What do Sui Sin Far, Nella Larsen and Dolores Huerta have in common? They're all women of color who played important roles in getting the voices of marginalized groups heard. Yet, they're hardly household names in North America, where their work made the biggest impact. This Women's History Month, I'll be spotlighting the contributions of women from a range of ethnic backgrounds because all too often the achievements of women of color are given the short shrift when women's issues are the topic at hand.
Black women, Asian-American women, Native American women and Latinas have all played fundamental roles in shaping the course of the United States through their involvement in the suffrage movement, the abolition movement, the civil rights movement and the women's rights movement. But nothing in recent memory showed that a divide remains between minority women and white women like the 2008 presidential election when a number of feminists, including the late Geraldine Ferraro, made comments that proved alienating to black women and men.

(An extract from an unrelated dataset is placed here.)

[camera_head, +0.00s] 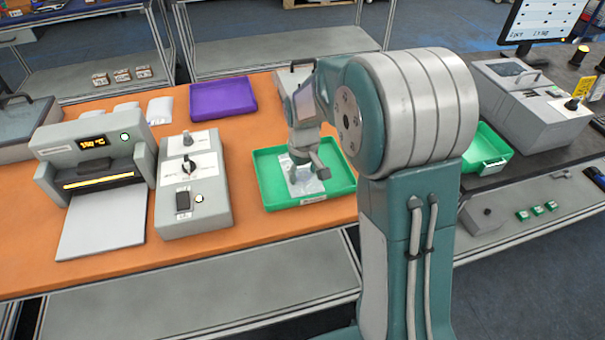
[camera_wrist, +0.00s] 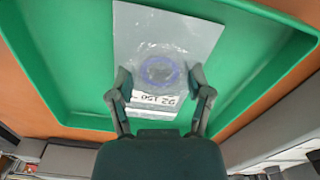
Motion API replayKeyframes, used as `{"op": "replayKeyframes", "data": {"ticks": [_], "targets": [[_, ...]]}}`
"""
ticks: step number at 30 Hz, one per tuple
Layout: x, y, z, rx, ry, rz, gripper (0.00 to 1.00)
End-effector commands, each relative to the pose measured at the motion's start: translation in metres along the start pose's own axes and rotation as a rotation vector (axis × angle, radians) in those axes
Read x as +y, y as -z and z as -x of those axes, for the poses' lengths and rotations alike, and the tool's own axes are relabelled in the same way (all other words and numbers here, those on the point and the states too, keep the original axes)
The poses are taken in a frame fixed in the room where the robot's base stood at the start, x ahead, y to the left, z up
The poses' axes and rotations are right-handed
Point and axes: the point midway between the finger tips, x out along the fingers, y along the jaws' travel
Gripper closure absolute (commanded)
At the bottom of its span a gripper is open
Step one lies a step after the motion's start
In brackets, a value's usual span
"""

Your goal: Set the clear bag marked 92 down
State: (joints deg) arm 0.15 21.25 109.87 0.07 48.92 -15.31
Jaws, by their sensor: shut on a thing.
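The clear bag (camera_wrist: 150,38) shows in the wrist view with a blue ring-shaped thing inside and a white label with printed text that includes 92, seen upside down. It also shows in the head view (camera_head: 306,187), over the floor of a green tray (camera_head: 340,191). The tray also fills much of the wrist view (camera_wrist: 62,60). My gripper (camera_wrist: 160,88) is shut on the bag, with one finger on each side near the label. In the head view my gripper (camera_head: 305,165) is low inside the tray. I cannot tell whether the bag touches the tray floor.
A purple tray (camera_head: 222,98) lies behind on the orange table (camera_head: 257,226). A grey control box (camera_head: 191,205) and a machine with a lit display (camera_head: 95,165) stand to the left. Another green tray (camera_head: 487,150) is at the right, partly behind my arm.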

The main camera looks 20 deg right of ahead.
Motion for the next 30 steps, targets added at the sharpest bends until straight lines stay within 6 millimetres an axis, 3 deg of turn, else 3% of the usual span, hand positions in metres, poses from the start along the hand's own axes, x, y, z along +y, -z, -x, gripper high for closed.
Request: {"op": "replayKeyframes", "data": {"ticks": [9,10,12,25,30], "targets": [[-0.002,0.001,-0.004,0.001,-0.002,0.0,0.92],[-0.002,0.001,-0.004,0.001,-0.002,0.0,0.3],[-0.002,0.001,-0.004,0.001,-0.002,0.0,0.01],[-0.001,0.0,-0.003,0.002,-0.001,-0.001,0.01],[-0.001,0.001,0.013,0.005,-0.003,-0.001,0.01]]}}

Because of the racism and sexism they face, women of color remain in what black feminist Frances M. Beal has described as "double jeopardy." While Hillary Clinton declared that her 2008 presidential campaign put thousands of cracks in the glass ceiling, upward mobility is an uphill struggle for many women of color. A recent survey of black women by the Kaiser Family Foundation found that black women struggle to pay their bills each month. But financial stability is far from the only challenge women of color face.
Native American women face disproportionate rates of sexual assault. Black women have been accused by right-wing anti-abortion groups of committing genocide for having abortions. Undocumented immigrant women from Latin America and elsewhere remain vulnerable to rape, sexual harassment and domestic violence as they try to survive life in the United States. Asian-American women face disproportionately high rates of suicide. The pressing issues women of color face show without a doubt that their contributions to the United States should be applauded rather than marginalized. Without their courage and perseverance the nation would be an entirely different place.
On another note, March is also Irish-American Heritage Month, so I'll be trotting out facts and figures about Irish Americans and discussing the impact of discrimination on Irish Americans and other groups.